The collections are sold in 16 shops around the world. Among these are Browns, Luisa Via Roma, H. Lorenzo and Ssense.
Since 2014 Anne Sofie Madsen is part of the Parisian official Calendar.

Here is quote about new collection : “I finds inspiration in the contrasts and borders between the primitive and civilized, the exotic and classic, the barbaric and elegant, the futuristic and historical. As part of my vision, I wish is to show the well-known through the un-known. I am fascinated by the point where fashion replaces the body with something abstract – an idea or ideal rather than an organism.

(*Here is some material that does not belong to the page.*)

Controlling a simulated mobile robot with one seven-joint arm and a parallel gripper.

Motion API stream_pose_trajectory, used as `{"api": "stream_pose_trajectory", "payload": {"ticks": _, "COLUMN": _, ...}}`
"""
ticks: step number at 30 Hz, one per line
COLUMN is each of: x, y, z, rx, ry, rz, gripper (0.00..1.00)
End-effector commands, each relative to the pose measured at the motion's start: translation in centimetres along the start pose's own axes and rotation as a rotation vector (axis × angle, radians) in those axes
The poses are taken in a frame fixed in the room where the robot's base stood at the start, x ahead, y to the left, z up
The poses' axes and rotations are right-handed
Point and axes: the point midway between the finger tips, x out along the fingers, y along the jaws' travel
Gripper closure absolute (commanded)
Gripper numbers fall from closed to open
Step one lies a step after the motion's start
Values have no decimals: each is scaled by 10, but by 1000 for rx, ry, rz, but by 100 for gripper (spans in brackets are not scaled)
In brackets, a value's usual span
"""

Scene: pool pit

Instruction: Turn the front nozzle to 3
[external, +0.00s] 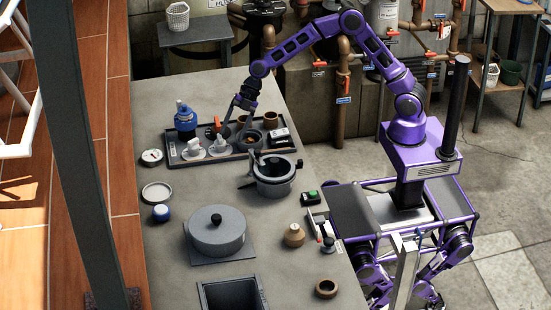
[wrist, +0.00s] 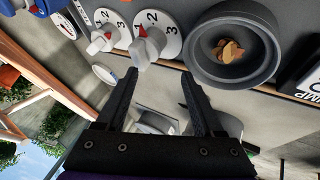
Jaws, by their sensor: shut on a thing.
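Two white nozzles stand on round numbered dials side by side; the left one (wrist: 104,40) and the right one (wrist: 150,46) show in the wrist view. They also show in the external view, left (external: 193,148) and right (external: 220,145).
A grey bowl (wrist: 232,48) with brown pieces is close on the right. The dark tray (external: 250,151) also holds a blue canister (external: 185,118). Bare counter (external: 150,255) lies at the front left.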

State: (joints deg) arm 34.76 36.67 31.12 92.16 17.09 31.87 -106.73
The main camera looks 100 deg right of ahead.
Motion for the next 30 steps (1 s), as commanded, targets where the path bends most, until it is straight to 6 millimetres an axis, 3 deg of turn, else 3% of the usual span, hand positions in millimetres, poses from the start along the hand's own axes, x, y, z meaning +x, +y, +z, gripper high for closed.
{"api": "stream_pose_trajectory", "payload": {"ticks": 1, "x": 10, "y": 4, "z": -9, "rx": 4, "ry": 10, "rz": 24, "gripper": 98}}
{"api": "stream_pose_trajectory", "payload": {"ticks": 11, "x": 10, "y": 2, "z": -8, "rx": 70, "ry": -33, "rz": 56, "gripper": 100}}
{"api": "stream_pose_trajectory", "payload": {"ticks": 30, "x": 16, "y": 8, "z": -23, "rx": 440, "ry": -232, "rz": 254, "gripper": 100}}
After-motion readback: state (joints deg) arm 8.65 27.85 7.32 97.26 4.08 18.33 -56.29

And I am interested in the way a silhouette can affect the body and the surrounding space and how materials, shapes, and proportions are able to generate a body language.

I want to capture a couture finish and an attention to detail within ready to wear. I aim to re- interpret the traditions of handwork and the use of techniques within couture into contemporary materials and silhouettes.
The use of decorative surfaces is a vital within my work as it is part of my self-expression and it leads to a constant quest of creating challenging, yet beautiful surfaces that pushes the boundaries of modern fashion.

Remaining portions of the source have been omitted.